Non si contano più le uscite critiche che il Fondo Monetario Internazionale ha fatto nei confronti del Governo italiano in questi mesi. “L’Italia non può fare deficit. La Manovra va in direzione opposta ai nostri suggerimenti”, ammoniva già a ottobre l’istituto presieduto da Christine Lagarde. Critiche su critiche, dunque. Sulla scia di quanto fatto dall’Ue, dai grandi istituti bancari e, last but not least, dalla Bce. Un atteggiamento di chiusura, quello riservato all’Italia. Nonostante versiamo al Fondo Monetario Internazionale fior fior di quattrini per le ragioni più disparate. Questo è il quadro che emerge, infatti, dal rapporto appena consegnato in Parlamento dal ministero dell’Economia. All’interno del dossier, infatti, c’è un intero capitolo dedicato ai “rapporti finanziari” tra il nostro Paese e l’istituto internazionale.
Partiamo dalla nostra quota di finanziamento: a seguito di una legge di cui forse pochi sono a conoscenza ma risalente al 2011, dal 2016 “la quota dell’Italia è passata da 7.882,3 a 15.070 milioni di Dsp”. Cosa sono i Dsp? La sigla sta per “Diritti speciali di prelievo” e, per così dire, è la valuta propria del Fondo Monetario Internazionale. Più precisamente, come recita lo stesso rapporto, è “una componente delle riserve ufficiali che dà il diritto di prelevare le valute liberamente utilizzabili dalle banche centrali di riferimento”. A comporre tali “riserve ufficiali” sono appunto gli Stati membri. Tenendo conto che ad oggi 1 Dsp equivale a 1,22 euro, ecco che la quota italiana ammonta a circa 18,3 miliardi. Ma non è finita qui.

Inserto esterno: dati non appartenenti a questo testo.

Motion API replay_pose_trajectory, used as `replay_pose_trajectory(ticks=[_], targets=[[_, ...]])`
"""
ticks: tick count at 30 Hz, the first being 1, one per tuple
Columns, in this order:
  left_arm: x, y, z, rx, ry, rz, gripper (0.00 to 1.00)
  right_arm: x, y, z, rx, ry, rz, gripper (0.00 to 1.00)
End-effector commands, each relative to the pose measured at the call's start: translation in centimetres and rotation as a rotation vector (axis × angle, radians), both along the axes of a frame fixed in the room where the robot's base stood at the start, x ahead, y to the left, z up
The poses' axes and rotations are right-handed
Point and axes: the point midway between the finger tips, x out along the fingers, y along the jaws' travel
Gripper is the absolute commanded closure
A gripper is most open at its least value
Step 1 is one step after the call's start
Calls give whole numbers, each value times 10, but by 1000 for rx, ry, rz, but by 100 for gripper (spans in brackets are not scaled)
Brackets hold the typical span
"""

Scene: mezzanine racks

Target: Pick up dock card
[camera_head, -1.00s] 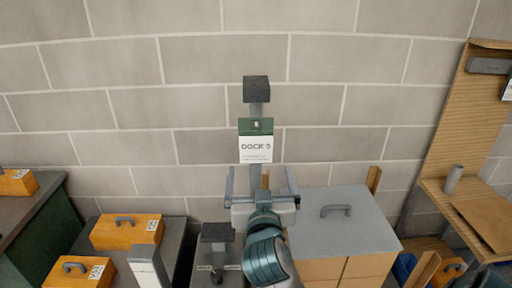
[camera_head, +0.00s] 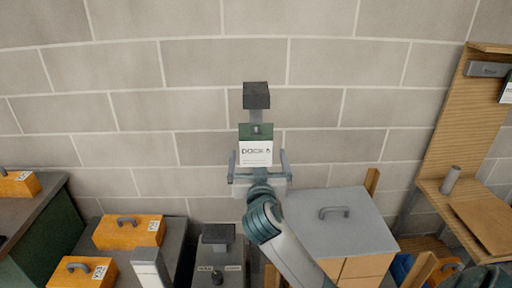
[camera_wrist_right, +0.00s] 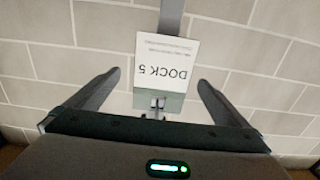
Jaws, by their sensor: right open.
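The dock card (camera_head: 256,152) is a white sheet with a green top band and the print "DOCK 5". It hangs upright at a grey post with a dark block on top, in front of the block wall. In the right wrist view the dock card (camera_wrist_right: 166,68) appears upside down, between the two fingers and beyond their tips. My right gripper (camera_head: 259,158) is open, just below and around the card's lower part in the head view. Its fingers stand apart on either side, not touching the card in the wrist view (camera_wrist_right: 162,80). My left gripper is not seen.
A grey-topped cabinet (camera_head: 335,225) stands right of the post. Orange cases (camera_head: 128,231) sit on a dark bench at the left. A small dark stand (camera_head: 217,236) is below the post. A wooden shelf unit (camera_head: 450,130) is at the right. The wall is close behind the card.

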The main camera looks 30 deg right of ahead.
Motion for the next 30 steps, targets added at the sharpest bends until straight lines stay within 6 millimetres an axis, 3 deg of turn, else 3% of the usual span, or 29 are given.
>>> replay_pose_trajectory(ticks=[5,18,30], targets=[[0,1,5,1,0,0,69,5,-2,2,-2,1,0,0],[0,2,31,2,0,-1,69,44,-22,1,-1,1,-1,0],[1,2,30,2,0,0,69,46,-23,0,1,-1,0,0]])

A causa della crisi economica, specifica ancora la relazione, l’Italia si è impegnata a contribuire per altri programmi sponsorizzati e portati avanti dal Fondo. Uno di questi mira a garantire prestiti per i cosiddetti “Lic”. Parliamo cioè dei Low-Income Countries, i Paesi a basso reddito. Progetto più che nobile (anche se i prestiti, poi, non sono certo poco onerosi per questi stessi Paesi che diciamo di aiutare…), ma che ha portato l’Italia a garantire un nuovo contributo di 800 milioni di Dsp (972 milioni di euro), il cui tiraggio è stato concluso, informa il ministero, proprio a settembre. Ma non basta: a questo, infatti, si aggiungono nuovi sussidi pari a 22,1 milioni di Dsp concessi, però, utilizzando “le risorse del Ministero dell’Economia già a disposizione presso il Fondo”. Finita qui? No. Perché l’Fmi “ha stimato che per far fronte alla crescente domanda di prestiti da parte dei Paesi a basso reddito avrebbe avuto bisogno di risorse a prestito oltre il 2016”. Ed ecco allora la nuova richiesta, che per l’Italia ha significato un ulteriore contributo di circa 480 milioni di euro.

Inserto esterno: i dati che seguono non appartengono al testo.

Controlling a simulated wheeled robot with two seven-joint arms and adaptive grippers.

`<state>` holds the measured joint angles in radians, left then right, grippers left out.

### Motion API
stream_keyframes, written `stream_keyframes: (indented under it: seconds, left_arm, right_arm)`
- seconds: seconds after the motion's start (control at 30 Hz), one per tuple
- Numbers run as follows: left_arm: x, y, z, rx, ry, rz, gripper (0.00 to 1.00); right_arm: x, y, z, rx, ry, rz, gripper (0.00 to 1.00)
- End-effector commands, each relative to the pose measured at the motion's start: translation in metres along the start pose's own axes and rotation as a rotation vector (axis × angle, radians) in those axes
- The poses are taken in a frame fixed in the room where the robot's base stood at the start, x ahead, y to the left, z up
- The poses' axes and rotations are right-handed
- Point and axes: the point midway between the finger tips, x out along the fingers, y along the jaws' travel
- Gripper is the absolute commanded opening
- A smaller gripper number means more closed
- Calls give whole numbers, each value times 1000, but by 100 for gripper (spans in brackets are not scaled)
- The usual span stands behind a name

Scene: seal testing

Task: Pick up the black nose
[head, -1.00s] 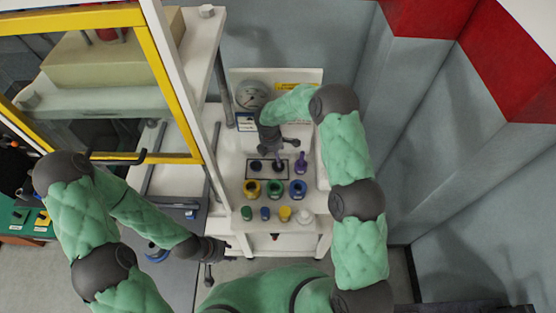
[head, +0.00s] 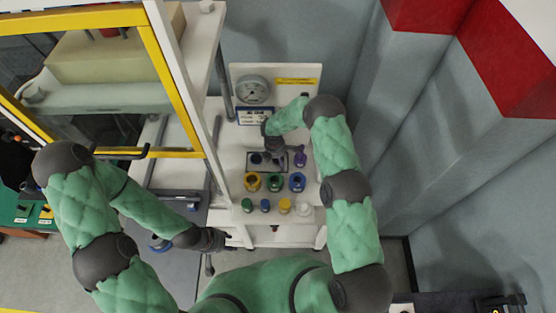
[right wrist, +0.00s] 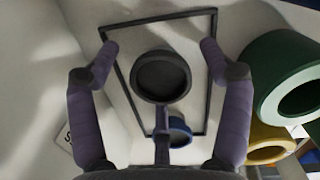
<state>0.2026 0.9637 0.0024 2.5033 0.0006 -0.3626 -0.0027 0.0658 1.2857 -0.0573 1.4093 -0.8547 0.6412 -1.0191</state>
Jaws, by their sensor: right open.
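The black nose (right wrist: 160,76) is a round dark piece with a hollow top, standing inside a black-outlined rectangle in the right wrist view. My right gripper (right wrist: 159,50) is open, with one finger on each side of the nose and a gap to both. A thin purplish bar runs from the nose towards the palm; I cannot tell whether it is part of my gripper. In the head view my right gripper (head: 276,152) is over the rectangle and hides the nose. My left gripper (head: 218,241) hangs low at the left of the bench, its fingers unclear.
A small blue piece (right wrist: 180,130) shares the rectangle, with a purple piece (head: 299,158) at its right. Yellow (head: 251,181), green (head: 275,182) and blue (head: 297,182) rings stand in front, then several small pieces. A pressure gauge (head: 253,90) is behind. A yellow-framed door (head: 170,80) stands left.

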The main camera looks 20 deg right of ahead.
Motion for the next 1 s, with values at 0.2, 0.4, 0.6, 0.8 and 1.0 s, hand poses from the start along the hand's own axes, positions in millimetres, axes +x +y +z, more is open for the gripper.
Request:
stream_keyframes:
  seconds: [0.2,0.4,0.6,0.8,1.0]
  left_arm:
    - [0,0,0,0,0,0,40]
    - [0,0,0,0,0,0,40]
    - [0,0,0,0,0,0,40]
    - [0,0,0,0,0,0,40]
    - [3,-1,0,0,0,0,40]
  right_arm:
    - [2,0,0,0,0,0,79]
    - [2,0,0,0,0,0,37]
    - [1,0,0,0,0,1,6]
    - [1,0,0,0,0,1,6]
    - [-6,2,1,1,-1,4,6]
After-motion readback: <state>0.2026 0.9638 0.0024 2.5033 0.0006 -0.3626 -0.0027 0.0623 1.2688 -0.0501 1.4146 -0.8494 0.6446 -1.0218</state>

Ma non è tutto. Perché se i Dsp per legge non vengono conteggiati nella finanza pubblica, il discorso cambia per i contributi finalizzati al mantenimento dell’istituto. Parliamo della cosiddetta “assistenza tecnica” garantita dal nostro Paese. I programmi cui l’Italia partecipa sono diversi: c’è ad esempio quello per la ricostruzione dell’Iraq per il quale abbiamo versato 300mila euro; il “Financial Sector Stability Fund” che mira a potenziare la stabilità finanziaria dei Paesi africani, per cui l’Italia ha contribuito con 3,1 milioni nel 2017. Progetti tutti assolutamente nobili. Ma che sono costati all’Italia, in totale, altri 7,7 milioni di euro. Soldi per progetti portati avanti dal Fondo Monetario che, nel tempo libero, si diletta a criticare i propri partner e finanziatori.